Smart Speaker mischen Streaming-Markt auf

Smart Speaker mischen  Streaming-Markt auf

Wer Smartspeaker nutzt, hört nicht nur öfter Musik, sondern nutzt auch Streaming-Angebote sehr intensiv – was Amazon & Co. einen Wettbewerbs-Vorteil verschafft.

(Bild: Redaktion/PiPaPu)


Das Wohnzimmer ist ruhig, bis jemand ruft: „Alexa, spiel Jazz!“ Sekunden später erklingt Musik aus dem vernetzten Lautsprecher. Was klingt wie Alltag, hat tiefgreifende Folgen für den Musikmarkt. Denn Smart Speaker sind längst nicht nur smarte Gadgets – sie lenken den Musikkonsum, formen Hörgewohnheiten und binden Nutzerinnen und Nutzer an Plattformen. Das belegt nun eine neue Studie der University of Hamburg Business School.

Mehr Musik, wenn der Lautsprecher mitdenkt

Die Forscherinnen und Forscher befragten über 1.500 Menschen in Deutschland nach ihrem Musikverhalten – mit einem klaren Ergebnis: Wer einen Smart Speaker besitzt, hört nicht nur öfter Musik, sondern nutzt auch intensiver kostenpflichtige Streamingangebote. Während Menschen ohne smarten Lautsprecher im Schnitt 16 Stunden pro Woche Musik hören, sind es bei Speaker-Besitzern über 20 Stunden.

Unsere Ergebnisse deuten darauf hin, dass Smart Speaker den Musikkonsum über andere Geräte wie Smartphones ergänzen. Sie schaffen neue Nutzungssituationen und tragen so insgesamt zu einem höheren Musikstreaming-Anteil im Alltag bei.“, sagt Michel Clement, Professor für Marketing und Media an der Universität Hamburg und Koautor der Studie.

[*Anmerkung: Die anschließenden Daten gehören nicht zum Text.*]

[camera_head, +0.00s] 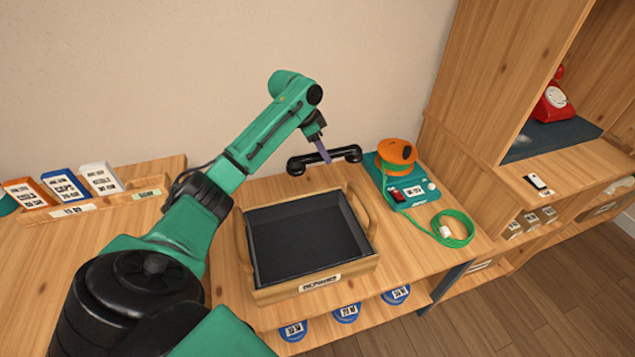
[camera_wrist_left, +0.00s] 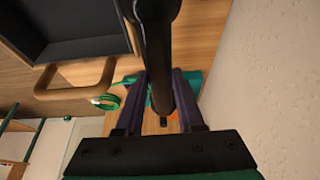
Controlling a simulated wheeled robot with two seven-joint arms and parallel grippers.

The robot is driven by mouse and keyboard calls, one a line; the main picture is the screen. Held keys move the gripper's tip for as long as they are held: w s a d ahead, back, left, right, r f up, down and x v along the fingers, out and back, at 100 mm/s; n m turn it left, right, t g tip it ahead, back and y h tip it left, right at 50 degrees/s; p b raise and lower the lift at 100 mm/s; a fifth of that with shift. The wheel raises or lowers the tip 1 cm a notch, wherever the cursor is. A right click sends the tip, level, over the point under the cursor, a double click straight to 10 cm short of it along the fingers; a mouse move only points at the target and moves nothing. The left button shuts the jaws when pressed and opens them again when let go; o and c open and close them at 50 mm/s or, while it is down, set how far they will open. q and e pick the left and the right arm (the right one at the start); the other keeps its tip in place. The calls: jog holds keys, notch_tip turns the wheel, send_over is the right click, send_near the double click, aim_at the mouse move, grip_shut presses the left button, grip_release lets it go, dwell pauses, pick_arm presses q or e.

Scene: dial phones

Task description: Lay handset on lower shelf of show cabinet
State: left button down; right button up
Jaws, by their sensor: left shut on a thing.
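A black handset (camera_head: 324,159) is held by my left gripper (camera_head: 322,150) in the air above the back of the table, behind the tray and left of the orange phone. In the left wrist view the handset (camera_wrist_left: 158,50) runs lengthwise between the two purple fingers of the gripper (camera_wrist_left: 158,100), which are shut on it. The wooden show cabinet (camera_head: 490,150) stands at the right. A shelf with a dark mat (camera_head: 545,139) in it carries a red phone (camera_head: 553,100) toward its back. My right gripper is not in view.
A wooden tray with a dark lining (camera_head: 310,288) stands empty on the table. A card rack (camera_head: 90,205) is at the left.

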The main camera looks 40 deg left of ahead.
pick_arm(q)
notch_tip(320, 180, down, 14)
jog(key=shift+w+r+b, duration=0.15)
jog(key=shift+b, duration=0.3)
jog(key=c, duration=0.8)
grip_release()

Vor allem in Alltagssituationen wie Kochen, Aufräumen oder Aufstehen etablieren sich Smart Speaker als akustischer Begleiter – ein Gerät, das stets bereit ist, Musik auf Zuruf zu liefern.

Abo-Anteil bei Speaker-Nutzern deutlich höher

Doch es geht nicht nur um mehr Musik. Auch beim Zugang zu Streamingdiensten zeigen sich Unterschiede. Die Studie belegt: Fast drei Viertel der Smart-Speaker-Nutzerinnen und -Nutzer zahlen für ein Musikabo. Bei den Befragten ohne Smart Speaker ist es nicht einmal die Hälfte.

Diese Diskrepanz ist nicht zufällig: Viele Smart Speaker sind eng mit den Angeboten ihrer Hersteller verknüpft. Wer beispielsweise ein Amazon-Gerät besitzt, greift mit hoher Wahrscheinlichkeit auf Amazon Music Unlimited zu – oft, weil die Gratisversion eingeschränkt ist oder Premiumfunktionen exklusiv integriert sind.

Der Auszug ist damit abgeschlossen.